Hello, I am new to Neo4j and GDS. I have a complex graph of which I have provided the schema below. In this graph, the forwarded_message and message nodes have the following temporal properties: forwarded_date (for forwarded_message) and date (for message), where both of them are datetime type.
I want to create a projection of this graph where forwarded_date and date properties from above are on a specific month, say January, and later on use that projected graph for GDS algorithms.
The problem is I am not sure how to project a filtered graph with multi-labels and relationships between them.
Just to add, the current graph contains 69M nodes and 139M Relationships. In January, there are 3.6M Messages, 64K Users, 599 Channels, and 121K Forward_Message
I would be grateful if anyone could assist or guide me with this.
Thank you very much, I tried using the below cypher projection but it crossed the memory limit. Would you happen to know how I can optimize this?
MATCH (source) WHERE (source:User OR (source:Message AND datetime({year:2019, month: 1, day:1}) <= source.date < datetime({year:2019, month: 1, day:2})))

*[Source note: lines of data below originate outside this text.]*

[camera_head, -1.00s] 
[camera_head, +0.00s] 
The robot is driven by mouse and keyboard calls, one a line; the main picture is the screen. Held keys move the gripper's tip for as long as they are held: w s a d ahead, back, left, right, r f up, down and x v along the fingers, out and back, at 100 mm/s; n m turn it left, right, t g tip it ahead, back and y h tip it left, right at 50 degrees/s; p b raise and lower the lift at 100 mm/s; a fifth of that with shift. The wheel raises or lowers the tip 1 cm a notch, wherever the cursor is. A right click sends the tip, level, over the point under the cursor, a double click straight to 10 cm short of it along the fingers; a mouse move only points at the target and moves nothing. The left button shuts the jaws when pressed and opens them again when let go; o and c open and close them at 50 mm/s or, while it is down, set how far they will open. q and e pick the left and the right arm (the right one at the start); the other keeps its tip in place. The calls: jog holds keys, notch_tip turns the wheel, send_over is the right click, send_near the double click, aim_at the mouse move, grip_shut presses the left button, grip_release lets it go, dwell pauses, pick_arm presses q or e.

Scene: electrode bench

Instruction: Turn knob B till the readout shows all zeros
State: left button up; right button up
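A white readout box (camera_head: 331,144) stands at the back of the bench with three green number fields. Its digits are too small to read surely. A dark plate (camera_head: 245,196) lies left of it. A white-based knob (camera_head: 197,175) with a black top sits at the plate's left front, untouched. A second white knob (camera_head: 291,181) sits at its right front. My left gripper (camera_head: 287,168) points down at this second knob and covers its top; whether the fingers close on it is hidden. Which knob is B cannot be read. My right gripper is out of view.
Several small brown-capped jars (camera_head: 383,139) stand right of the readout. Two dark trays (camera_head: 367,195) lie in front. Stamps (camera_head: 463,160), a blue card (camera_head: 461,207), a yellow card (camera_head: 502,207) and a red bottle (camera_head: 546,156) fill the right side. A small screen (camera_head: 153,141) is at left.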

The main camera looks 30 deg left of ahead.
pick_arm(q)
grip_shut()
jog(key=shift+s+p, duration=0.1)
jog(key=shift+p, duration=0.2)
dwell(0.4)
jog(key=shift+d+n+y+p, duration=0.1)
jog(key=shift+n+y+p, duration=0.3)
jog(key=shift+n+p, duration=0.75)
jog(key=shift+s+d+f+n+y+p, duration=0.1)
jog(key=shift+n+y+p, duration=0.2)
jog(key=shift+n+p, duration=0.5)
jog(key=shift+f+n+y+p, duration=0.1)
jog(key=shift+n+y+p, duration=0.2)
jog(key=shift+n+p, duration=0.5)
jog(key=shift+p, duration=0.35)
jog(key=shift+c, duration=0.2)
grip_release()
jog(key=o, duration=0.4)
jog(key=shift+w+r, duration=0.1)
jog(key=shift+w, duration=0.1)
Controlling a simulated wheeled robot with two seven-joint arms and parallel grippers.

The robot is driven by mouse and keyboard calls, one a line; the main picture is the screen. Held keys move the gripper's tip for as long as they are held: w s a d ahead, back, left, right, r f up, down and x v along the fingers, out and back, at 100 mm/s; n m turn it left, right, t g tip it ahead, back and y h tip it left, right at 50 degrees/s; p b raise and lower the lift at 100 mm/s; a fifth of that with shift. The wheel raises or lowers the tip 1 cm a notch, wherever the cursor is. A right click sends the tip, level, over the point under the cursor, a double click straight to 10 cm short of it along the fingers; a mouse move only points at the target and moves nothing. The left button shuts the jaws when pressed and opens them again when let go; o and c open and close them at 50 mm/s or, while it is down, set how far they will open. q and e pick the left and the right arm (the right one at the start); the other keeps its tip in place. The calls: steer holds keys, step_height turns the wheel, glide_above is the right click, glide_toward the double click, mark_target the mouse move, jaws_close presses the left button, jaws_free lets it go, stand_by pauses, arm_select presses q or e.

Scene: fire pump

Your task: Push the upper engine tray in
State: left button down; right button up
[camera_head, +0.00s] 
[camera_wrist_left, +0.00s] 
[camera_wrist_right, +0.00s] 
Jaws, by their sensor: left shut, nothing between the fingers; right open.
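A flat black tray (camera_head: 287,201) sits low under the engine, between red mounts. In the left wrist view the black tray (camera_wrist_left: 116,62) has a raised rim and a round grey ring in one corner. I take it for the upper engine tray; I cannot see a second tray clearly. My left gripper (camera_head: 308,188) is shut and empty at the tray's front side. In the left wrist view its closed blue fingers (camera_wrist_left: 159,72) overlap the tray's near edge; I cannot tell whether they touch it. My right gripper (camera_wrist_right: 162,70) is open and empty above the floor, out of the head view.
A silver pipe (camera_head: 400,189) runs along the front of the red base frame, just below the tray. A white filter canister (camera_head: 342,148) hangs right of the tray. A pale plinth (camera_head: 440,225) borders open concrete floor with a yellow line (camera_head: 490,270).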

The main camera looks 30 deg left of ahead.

OPTIONAL MATCH (source)-[r:CREATED|SENT_TO]->(target) WHERE target:Message OR target:Channel
WITH gds.graph.project( 'messagesGraph', source, target, { sourceNodeLabels: labels(source), targetNodeLabels: labels(target), relationshipType: type(r) } ) AS g RETURN g.graphName AS graph, g.nodeCount AS nodes, g.relationshipCount AS rels
Is this a very large graph? Does the cypher part run without issue, i.e. replace the "WITH' and "RETURN" line with something like "return count(*)". What is the count returned?
I don't believe this is an "optimization", but I feel it reads better:
CALL {
MATCH (source:User)
RETURN source
UNION
MATCH (source:Message)
WHERE datetime({year:2019, month: 1, day:1}) <= source.date < datetime({year:2019, month: 1, day:2})
RETURN source
}
OPTIONAL MATCH (source)-[r:CREATED|SENT_TO]->(target:Messaage|Channel)
WITH gds.graph.project( 'messagesGraph', source, target, { sourceNodeLabels: labels(source), targetNodeLabels: labels(target), relationshipType: type(r) } ) AS g RETURN g.graphName AS graph, g.nodeCount AS nodes, g.relationshipCount AS rels
BTW- Isn't your date predicate the same as the following, since the date interval is only one day?
WHERE source.date = datetime({year:2019, month: 1, day:1})